TSMC’s expansion into the United States began gathering momentum during the CHIPS Act era, but the pace has intensified significantly as political pressure and customer anxiety have increased. With tariff threats looming and large customers demanding more geographic flexibility, TSMC’s strategy has shifted toward a much larger American presence—one that reportedly scales up to as much as $250 billion in planned spending. That figure includes new chip fabrication plants, advanced packaging facilities, and research and development centers.
The key issue many are now asking is straightforward: will these enormous investments meaningfully strengthen American semiconductor manufacturing, or will the US still remain far behind Taiwan in real production capability when it matters most?

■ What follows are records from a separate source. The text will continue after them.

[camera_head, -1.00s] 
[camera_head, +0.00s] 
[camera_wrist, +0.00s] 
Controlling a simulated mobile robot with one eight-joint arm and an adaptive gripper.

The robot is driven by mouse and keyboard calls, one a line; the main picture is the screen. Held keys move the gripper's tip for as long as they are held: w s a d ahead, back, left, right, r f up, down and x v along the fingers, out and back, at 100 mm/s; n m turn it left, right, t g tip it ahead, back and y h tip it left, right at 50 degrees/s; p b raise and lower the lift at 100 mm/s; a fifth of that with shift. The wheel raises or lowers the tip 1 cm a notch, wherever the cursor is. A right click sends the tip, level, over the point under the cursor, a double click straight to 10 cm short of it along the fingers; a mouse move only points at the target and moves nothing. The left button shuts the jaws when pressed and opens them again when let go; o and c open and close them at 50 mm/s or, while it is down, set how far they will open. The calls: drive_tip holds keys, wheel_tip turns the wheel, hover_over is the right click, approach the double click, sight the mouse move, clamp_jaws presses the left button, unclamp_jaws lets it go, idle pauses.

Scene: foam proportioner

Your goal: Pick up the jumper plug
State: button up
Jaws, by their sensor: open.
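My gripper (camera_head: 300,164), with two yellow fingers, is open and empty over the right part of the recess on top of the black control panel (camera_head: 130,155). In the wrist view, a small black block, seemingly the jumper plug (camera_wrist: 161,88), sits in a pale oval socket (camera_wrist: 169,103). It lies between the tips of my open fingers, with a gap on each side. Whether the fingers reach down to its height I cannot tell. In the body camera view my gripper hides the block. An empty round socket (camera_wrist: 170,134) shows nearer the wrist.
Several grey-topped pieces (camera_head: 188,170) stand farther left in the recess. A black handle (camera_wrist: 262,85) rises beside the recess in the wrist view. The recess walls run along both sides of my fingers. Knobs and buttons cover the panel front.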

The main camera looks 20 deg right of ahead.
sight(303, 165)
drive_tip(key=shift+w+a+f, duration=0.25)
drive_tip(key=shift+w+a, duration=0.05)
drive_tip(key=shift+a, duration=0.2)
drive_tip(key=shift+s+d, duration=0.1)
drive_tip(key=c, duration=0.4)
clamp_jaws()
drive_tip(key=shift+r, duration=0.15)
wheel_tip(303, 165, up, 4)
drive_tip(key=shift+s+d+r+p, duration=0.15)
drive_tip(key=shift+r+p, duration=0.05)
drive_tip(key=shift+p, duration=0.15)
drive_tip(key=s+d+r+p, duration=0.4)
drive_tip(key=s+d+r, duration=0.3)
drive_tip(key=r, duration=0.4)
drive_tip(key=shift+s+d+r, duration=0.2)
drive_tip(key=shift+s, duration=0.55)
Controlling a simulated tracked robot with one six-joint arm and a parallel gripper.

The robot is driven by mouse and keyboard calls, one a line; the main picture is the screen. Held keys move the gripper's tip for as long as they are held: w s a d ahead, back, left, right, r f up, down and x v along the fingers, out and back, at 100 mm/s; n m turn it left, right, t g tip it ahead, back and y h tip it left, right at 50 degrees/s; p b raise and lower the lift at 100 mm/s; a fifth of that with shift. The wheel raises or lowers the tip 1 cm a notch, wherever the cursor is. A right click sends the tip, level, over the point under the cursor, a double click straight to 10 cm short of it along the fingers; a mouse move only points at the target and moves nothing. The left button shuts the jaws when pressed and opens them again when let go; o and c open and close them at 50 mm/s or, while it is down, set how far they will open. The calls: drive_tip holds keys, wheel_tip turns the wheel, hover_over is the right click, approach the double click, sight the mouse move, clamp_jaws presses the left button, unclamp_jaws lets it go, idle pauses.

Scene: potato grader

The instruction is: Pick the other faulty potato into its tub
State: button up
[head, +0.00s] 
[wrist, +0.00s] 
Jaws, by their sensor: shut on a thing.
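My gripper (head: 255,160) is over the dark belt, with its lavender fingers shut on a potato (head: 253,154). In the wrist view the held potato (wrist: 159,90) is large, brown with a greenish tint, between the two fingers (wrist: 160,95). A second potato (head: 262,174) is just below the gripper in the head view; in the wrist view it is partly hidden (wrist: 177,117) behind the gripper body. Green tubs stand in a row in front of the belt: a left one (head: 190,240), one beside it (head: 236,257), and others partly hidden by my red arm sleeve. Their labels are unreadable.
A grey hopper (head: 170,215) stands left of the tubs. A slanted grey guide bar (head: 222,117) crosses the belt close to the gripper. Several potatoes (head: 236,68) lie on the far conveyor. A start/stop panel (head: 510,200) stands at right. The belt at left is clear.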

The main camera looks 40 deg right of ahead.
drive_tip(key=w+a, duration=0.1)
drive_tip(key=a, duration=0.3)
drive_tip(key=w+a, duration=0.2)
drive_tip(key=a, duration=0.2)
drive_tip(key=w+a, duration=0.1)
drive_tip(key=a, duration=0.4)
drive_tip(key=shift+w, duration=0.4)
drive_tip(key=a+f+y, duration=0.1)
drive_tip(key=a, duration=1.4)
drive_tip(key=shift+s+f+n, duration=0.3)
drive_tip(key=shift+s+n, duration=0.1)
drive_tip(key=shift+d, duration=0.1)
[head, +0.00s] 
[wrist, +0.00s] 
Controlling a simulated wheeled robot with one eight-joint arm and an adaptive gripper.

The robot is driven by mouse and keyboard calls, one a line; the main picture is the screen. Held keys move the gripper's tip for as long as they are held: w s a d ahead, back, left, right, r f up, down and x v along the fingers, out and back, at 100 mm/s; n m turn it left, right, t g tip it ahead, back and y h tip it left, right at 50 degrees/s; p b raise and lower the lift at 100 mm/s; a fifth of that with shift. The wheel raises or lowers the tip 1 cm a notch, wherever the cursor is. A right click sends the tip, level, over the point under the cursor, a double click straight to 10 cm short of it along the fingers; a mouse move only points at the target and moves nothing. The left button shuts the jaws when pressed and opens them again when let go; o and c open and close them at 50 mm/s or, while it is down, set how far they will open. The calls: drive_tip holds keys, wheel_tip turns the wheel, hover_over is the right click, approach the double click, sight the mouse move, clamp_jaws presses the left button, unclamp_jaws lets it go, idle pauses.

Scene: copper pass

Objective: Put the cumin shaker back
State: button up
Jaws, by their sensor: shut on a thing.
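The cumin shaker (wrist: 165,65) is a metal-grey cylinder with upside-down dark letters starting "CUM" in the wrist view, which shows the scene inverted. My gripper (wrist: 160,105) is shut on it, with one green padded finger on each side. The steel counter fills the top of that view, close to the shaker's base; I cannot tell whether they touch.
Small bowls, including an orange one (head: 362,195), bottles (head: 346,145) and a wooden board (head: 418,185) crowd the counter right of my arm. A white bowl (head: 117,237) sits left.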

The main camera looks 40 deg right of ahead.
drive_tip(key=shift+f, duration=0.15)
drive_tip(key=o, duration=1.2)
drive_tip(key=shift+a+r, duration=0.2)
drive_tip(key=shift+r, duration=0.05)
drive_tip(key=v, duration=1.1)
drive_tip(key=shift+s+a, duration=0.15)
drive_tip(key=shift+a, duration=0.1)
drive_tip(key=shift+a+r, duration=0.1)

On the political side, there have been demands that Taiwan move a substantial share of chip production—figures as high as 40%—into US-based facilities. TSMC and Taiwanese officials have pushed back hard, signaling that such expectations are unrealistic. And from an industry perspective, that skepticism isn’t surprising. Chip manufacturing isn’t something you relocate simply by building a single factory. It requires a dense ecosystem of specialized suppliers, equipment support, materials logistics, engineering talent, and packaging and testing partners—exactly the kind of network Taiwan has built over decades through its science parks.
Trying to recreate that full semiconductor ecosystem in places like Arizona is possible, but it’s a long game. It may take years to mature and potentially decades to match the efficiency and scale Taiwan has already perfected.
TSMC’s current roadmap for the US reportedly includes a major buildout that could involve eight to twelve facilities, spanning both front-end manufacturing and back-end services such as packaging. Company leadership has indicated it is aiming to replicate the “mega-fab cluster” approach that has been central to TSMC’s dominance in Taiwan—essentially building not just factories, but an interconnected manufacturing hub that can support high-volume, advanced-node production.
Even with aggressive investment and a fast construction pace, expectations should be tempered. Projections suggest that by 2030, TSMC’s US expansion may shift only around 15% of production away from Taiwan—far below what some policymakers want. That gap isn’t necessarily about hesitation; it’s about the sheer complexity of building a full-capacity semiconductor base from the ground up.
This matters because the core risk hasn’t disappeared. Even if US fabrication ramps quickly, a major disruption in Taiwan would still create a massive supply shock. If a conflict were to occur later this decade—some scenarios point to 2027—fabless companies could be hit especially hard. Many of them depend on TSMC for the bulk of their most advanced chips, in some cases more than 80% of their needs. If Taiwan’s production ecosystem were suddenly constrained, Arizona simply couldn’t replace the missing volume overnight. The result would be difficult tradeoffs: lower output, delayed product launches, constrained supply for everything from smartphones to servers, and ripple effects across global electronics.
Because of that, major chip designers are increasingly looking beyond just “more TSMC outside Taiwan.” The conversation is also turning to alternative foundry partners, with Intel and Samsung frequently mentioned as potential options.
Both Samsung and Intel are expanding in the US, with Intel placing particular emphasis on next-generation manufacturing nodes such as 18A and 14A. For companies that rely on steady advances in transistor density and performance, Intel Foundry could become an important strategic alternative—if it can prove consistency at scale. The biggest question hovering over Intel’s foundry ambitions is execution: can it deliver the volumes, yields, and reliable customer experience needed to compete as a true second source for leading-edge chip production?
The takeaway for the semiconductor industry is becoming clear. Fabless manufacturers can’t assume that tomorrow’s chip supply will look like yesterday’s. Rebalancing chip sourcing strategies is now urgent, and it will likely involve a mix of approaches: encouraging faster expansion of advanced manufacturing in the US, diversifying production across multiple foundries, and accelerating the broader supply chain shift from East to West before a crisis forces the issue.